Dr Nazneen Ahmed, a senior research fellow at the Bangladesh Institute of Development Studies (BIDS), a government-run think-tank, told the FE: "We now need to rationalise the subsidy regime."

"Some big firms actually don't need subsidy support now, and this is high time to nurse the small-sized textile units," Dr Ahmed, who has a number of studies to her credit on the country's apparel sector, told the FE.

On the other hand, people in the textile and RMG sectors say these supports are very much necessary for them to remain competitive in the global clothing market.

They argue that the prices often fall and the competition in the international market stiffens. This decline in prices then, coupled with poor infrastructure, dampens profits and competitiveness.

They also argue that the country is one of the worst performers in the 'Ease of Doing Business' index. So, in such a situation such facilities need to be expanded.

A Matin Chowdhury, former president of Bangladesh Textiles Mills Association (BTMA), told the FE that Bangladesh imports all the raw materials required for manufacturing of clothing and the way they import involves huge costs.

"When we import cotton, it involves transport costs, higher port costs and others which make our imports expensive and in such a situation we need subsidy to be competitive."

Mr Chowdhury, also managing director of the Rahim Textiles Mills, says exploration of new export markets is associated with a number of risk factors.

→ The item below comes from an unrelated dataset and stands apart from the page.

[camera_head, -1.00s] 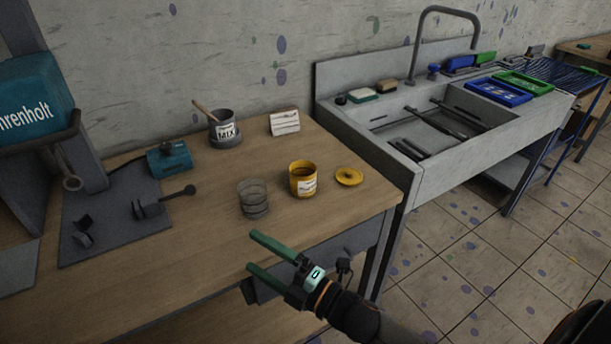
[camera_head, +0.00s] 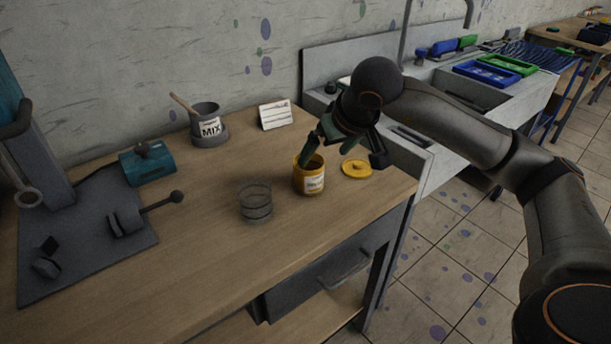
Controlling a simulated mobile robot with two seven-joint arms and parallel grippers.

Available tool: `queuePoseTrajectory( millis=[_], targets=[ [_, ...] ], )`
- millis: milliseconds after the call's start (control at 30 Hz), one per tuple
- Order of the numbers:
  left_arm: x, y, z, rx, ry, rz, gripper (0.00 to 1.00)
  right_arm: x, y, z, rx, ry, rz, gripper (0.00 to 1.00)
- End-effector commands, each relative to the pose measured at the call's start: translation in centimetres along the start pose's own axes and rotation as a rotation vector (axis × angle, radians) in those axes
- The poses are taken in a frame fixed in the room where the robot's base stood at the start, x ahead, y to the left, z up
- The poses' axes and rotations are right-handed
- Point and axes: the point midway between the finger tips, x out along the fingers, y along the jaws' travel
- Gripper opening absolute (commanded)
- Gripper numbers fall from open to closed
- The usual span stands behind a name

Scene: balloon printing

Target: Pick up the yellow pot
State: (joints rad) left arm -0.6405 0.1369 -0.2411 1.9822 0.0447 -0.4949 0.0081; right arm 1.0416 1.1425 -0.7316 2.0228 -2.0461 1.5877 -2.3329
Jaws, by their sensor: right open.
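The yellow pot (camera_head: 311,182) stands upright on the wooden table near its right end. It is open at the top, with a white label on its side. Its yellow lid (camera_head: 357,168) lies flat on the table just right of it. My right gripper (camera_head: 338,146) is above and behind the pot, reaching in from the right, jaws open. One green finger comes down close to the pot's rim; whether it touches cannot be told. The rest of the jaws is partly hidden by the wrist. My left gripper is not in view.
A grey MIX pot (camera_head: 209,126) with a stick, a white card (camera_head: 275,115) and a teal device (camera_head: 147,163) stand further back. The sink (camera_head: 428,165) is to the right. The table front is clear.

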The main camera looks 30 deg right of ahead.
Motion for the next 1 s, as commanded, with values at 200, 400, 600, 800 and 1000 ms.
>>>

"Suppose, Russia and Bangladesh have no direct banking transaction, so there is a risk while making shipment," he says. "Considering all these factors, the government provides us cash incentives."

Siddiqur Rahman, president of the apex clothing organisation, told the FE that the cash subsidy was intended to expand the exports.

"Definitely, the incentive is something aimed at helping expansion of the local clothing sector and exports," said the chief of Bangladesh Garment Manufacturers and Exporters Association (BGMEA).

Mentioning the harassment of the beneficiaries, Mr Rahman said: "Actually this needs to be simplified."